Fallacy #1—Old Books Are Awesome & We Should GO BACK
I just love the smell of old books. The feel of old paper. The nostalgia. I just miss browsing dusty shelves looking for a hidden treasure…
I can completely 1000% get on board with this. Books are foundational for any thriving society and the bedrock of any enduring culture. But this commentary does not belong in a business discussion about the publishing industry.
Why?
Because we (writers) are not being PAID off old dusty copies of our manuscripts unless we happen to be traveling the country selling them out of steamer trunks.
It’s a non sequitur.
In fact, and this is just ME. I will not buy books at secondhand stores or garage sales. And, if I do happen to buy a book this way and I like the title and I find out the book is still in print and the author who worked really, really hard to write that book can still be paid?
I buy a copy.
Often a digital copy to make sure that the writer got PAID for doing her job. It’s a professional courtesy.
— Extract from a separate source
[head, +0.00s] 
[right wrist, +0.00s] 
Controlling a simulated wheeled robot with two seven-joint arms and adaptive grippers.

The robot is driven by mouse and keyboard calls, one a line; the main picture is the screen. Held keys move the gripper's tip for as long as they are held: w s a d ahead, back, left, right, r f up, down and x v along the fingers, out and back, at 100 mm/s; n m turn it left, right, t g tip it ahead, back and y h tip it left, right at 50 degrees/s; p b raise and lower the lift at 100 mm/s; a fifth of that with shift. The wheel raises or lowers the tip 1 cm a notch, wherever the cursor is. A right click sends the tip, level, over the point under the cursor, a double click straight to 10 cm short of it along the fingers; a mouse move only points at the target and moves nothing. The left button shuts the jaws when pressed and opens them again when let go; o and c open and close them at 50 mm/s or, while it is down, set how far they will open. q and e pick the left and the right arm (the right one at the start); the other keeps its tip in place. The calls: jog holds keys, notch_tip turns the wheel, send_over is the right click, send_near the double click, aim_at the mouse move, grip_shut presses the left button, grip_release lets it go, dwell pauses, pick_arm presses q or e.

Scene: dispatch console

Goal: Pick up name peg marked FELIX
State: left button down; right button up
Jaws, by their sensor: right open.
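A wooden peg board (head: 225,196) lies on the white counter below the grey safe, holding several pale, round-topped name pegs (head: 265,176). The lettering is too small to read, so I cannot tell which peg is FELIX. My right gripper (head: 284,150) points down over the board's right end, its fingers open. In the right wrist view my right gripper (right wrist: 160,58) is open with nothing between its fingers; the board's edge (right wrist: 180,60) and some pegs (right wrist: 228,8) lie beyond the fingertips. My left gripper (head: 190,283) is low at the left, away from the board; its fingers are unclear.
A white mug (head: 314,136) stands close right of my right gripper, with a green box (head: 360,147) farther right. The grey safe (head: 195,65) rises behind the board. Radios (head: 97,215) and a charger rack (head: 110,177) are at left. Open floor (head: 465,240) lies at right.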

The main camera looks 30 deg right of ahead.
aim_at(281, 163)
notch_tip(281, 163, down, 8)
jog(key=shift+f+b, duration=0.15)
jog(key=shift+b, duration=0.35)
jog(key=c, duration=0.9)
Thing is, we have to be really, really careful that as artists we are not perpetuating the very behavior that pisses us off.
We like getting paid for our work. We work really really hard and expect (rightfully) that we should be rewarded for doing so.
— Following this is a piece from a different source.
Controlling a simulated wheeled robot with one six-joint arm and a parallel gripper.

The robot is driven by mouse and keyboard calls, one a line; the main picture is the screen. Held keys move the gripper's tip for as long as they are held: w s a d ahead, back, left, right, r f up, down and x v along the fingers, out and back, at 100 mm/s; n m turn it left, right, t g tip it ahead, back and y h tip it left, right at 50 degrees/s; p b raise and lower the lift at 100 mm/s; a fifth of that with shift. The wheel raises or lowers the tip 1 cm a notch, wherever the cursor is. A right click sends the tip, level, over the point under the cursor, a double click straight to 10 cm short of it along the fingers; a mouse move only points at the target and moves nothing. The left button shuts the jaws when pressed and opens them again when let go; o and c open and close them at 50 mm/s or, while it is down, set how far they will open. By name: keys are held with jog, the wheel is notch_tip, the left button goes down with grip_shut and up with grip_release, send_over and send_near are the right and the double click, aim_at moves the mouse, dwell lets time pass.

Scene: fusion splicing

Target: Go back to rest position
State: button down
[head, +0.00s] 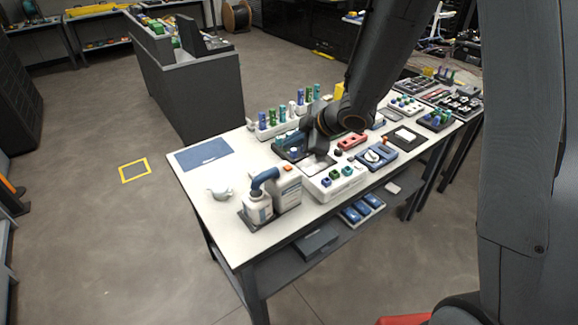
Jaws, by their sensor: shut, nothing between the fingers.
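My arm reaches in from the upper right over the white-topped workbench (212,184). My gripper (314,144) points down over the middle of the bench, above the splicing equipment. It is small and dark here, shut, with nothing seen held in it. A white device with blue and green parts (337,186) sits just below and in front of it. A dark tray with a teal part (289,146) is beside it on the left. My arm and gripper hide part of what lies behind them.
Blue and green upright items (272,118) line the back. A blue mat (204,154) lies at the left end. More trays crowd the right.

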Doctors work hard and they expect to get paid. No one gripes when the doctor gets paid. Heck, no one gripes when the UPS driver gets paid or the barista who makes the triple-shot espresso pumpkin soy cappuccino with half foam and vanilla sprinkles and does not commit MURDER gets paid.
Oh, but it is artsy and bohemian to rip writers off because old books are cool?
No. And again, let’s keep the debate clear here because I can already hear the blogs now, “Kristen Lamb hates old books!” No. Pay attention.
I love old books. Have stacks of them. Want to buy old copies of Moby Dick? Be my guest. I doubt Melville is counting on that Amazon royalty check to pay to upgrade his Scrivner or, I dunno, eat.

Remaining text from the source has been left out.